Thank you very much. In your code, did you mean

beta_slab = pm.Normal(‘beta_slab’, 0, 10, shape=shape)

In addition, did you spot anything wrong with my implementation?

Yes, that is what I meant.
I see youve updated your post with your model.

What are your sampling options? Because you cannot use NUTS for discrete variables, you need to (dramatically) increase your tuning steps.
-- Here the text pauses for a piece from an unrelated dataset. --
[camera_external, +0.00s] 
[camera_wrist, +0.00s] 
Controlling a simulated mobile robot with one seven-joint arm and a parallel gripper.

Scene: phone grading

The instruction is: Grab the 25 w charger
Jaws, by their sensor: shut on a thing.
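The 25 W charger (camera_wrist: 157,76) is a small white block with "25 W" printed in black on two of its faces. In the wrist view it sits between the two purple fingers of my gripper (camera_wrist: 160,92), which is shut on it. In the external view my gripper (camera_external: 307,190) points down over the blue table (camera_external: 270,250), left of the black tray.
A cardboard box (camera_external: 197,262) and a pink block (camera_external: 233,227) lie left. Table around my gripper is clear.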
When I choose

trace = pm.sample(1000, tune=12000, nuts={"target_accept": 0.99})

with (this is adapted with your code)

sigma_1 = pm.HalfNormal('sigma_1',10, shape=shape)
pi = pm.Beta('pi',2,7)
gamma = pm.Bernoulli('gamma',p = pi,shape = shape)
mixture_sd = pm.Deterministic('mixture_sd', pm.math.switch(gamma > 0.5, sigma_1, 0.001))
beta = pm.Normal('beta',mu = 0,sigma = mixture_sd, shape = shape)
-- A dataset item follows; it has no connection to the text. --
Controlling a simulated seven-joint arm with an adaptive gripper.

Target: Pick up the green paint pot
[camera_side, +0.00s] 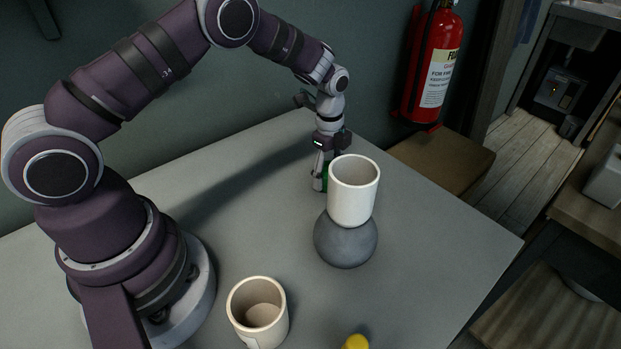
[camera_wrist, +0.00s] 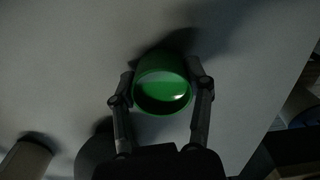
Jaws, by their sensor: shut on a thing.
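The green paint pot (camera_wrist: 162,85) is between the two fingers of my gripper (camera_wrist: 160,92) in the wrist view. The fingers touch it on its left and right sides, and its open rim faces the camera. In the side view my gripper (camera_side: 321,178) points down at the far part of the table. Only a sliver of the green pot (camera_side: 325,172) shows there, behind the white cup and a finger. I cannot tell whether the pot is clear of the tabletop.
A white cup (camera_side: 353,190) sits on a grey ball (camera_side: 345,240) just in front of my gripper. A cream cup (camera_side: 257,312) stands near the front, with a yellow object (camera_side: 356,343) at the bottom edge. The grey table (camera_side: 440,235) is bare at right.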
I do get the right beta coefficients with my toy dataset.

And I think the next step would be to not use match.switch, but replace it with a continous function like tt.net.sigmoid, to improve sampling, see Frequently Asked Questions

I used NUTS for the continues variables and metropolis for gamma. I found it to be very slow.
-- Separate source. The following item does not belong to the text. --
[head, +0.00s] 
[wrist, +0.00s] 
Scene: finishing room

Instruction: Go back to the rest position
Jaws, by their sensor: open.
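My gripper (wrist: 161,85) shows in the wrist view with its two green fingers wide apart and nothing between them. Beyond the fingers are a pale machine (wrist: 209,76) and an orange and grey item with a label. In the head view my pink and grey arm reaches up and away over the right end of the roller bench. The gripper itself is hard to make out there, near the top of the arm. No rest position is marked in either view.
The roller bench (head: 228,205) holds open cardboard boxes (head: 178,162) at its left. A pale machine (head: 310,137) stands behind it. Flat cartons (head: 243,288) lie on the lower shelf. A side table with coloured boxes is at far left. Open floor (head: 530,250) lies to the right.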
A continuous version is much faster than the discrete one. Here is the code-

def conti_spike_slab(shape):
    mu_hat = 0
    sigma_hat = 10
    tau = 5
    lambda_hat = pm.Normal('lambda_hat', mu = mu_hat, sigma = sigma_hat, shape = shape)
    spike_raw = pm.Normal('spike_raw', mu = 0, sigma = 1, shape = shape)
    spike = pm.Deterministic('spike',tau*spike_raw*pm.invlogit(lambda_hat))
    return spike

Let me know what you guys think.

2 Likes

Perhaps the main point of the spike and slab prior is that it exactly zeros out many coefficients in the posterior samples. If you move to a continuous prior, you give that up. There are better continuous priors favoring many sparse entries. The horseshoe prior is one of them.

1 Like

Unless you’re drawing a single sample, having exact 0s is not particularly useful. And if you want the MAP why are you bothering with sampling at all? Otherwise the general process is “take the trace and ask how often this coefficient was 0” – which can be effectively read off from lambda_hat anyway.

I recently read a paper- https://royalsocietypublishing.org/doi/pdf/10.1098/rsif.2018.0572 which claims that their continuous version of spike and slab outperforms horseshoe prior, it is based on iverse logit which I implemented above.

1 Like

Interesting. I stand corrected with regard to my statement about the horseshoe - I look forward to taking a look at that paper.

1 Like

That’s a really interesting paper, will have to try it later, thanks!